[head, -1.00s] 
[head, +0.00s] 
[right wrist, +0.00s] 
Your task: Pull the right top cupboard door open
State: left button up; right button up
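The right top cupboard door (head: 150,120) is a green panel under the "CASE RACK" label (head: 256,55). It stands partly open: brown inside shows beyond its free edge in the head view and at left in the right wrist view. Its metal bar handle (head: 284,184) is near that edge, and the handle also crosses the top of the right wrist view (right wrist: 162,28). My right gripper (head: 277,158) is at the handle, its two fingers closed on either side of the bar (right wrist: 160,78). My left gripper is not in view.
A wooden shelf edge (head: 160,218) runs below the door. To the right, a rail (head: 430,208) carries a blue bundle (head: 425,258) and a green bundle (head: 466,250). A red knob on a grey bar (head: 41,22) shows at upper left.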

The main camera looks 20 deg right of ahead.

##############################

§ What you are asked to do: All of the data needs to be reproduced exactly, with no line missing.

§ Result:
[head, -1.00s] 
[head, +0.00s] 
[right wrist, +0.00s] 
Your task: Pull the right top cupboard door open
State: left button up; right button up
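The right top cupboard door (head: 150,120) is a green panel under the "CASE RACK" label (head: 256,55). It stands partly open: brown inside shows beyond its free edge in the head view and at left in the right wrist view. Its metal bar handle (head: 284,184) is near that edge, and the handle also crosses the top of the right wrist view (right wrist: 162,28). My right gripper (head: 277,158) is at the handle, its two fingers closed on either side of the bar (right wrist: 160,78). My left gripper is not in view.
A wooden shelf edge (head: 160,218) runs below the door. To the right, a rail (head: 430,208) carries a blue bundle (head: 425,258) and a green bundle (head: 466,250). A red knob on a grey bar (head: 41,22) shows at upper left.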

The main camera looks 20 deg right of ahead.

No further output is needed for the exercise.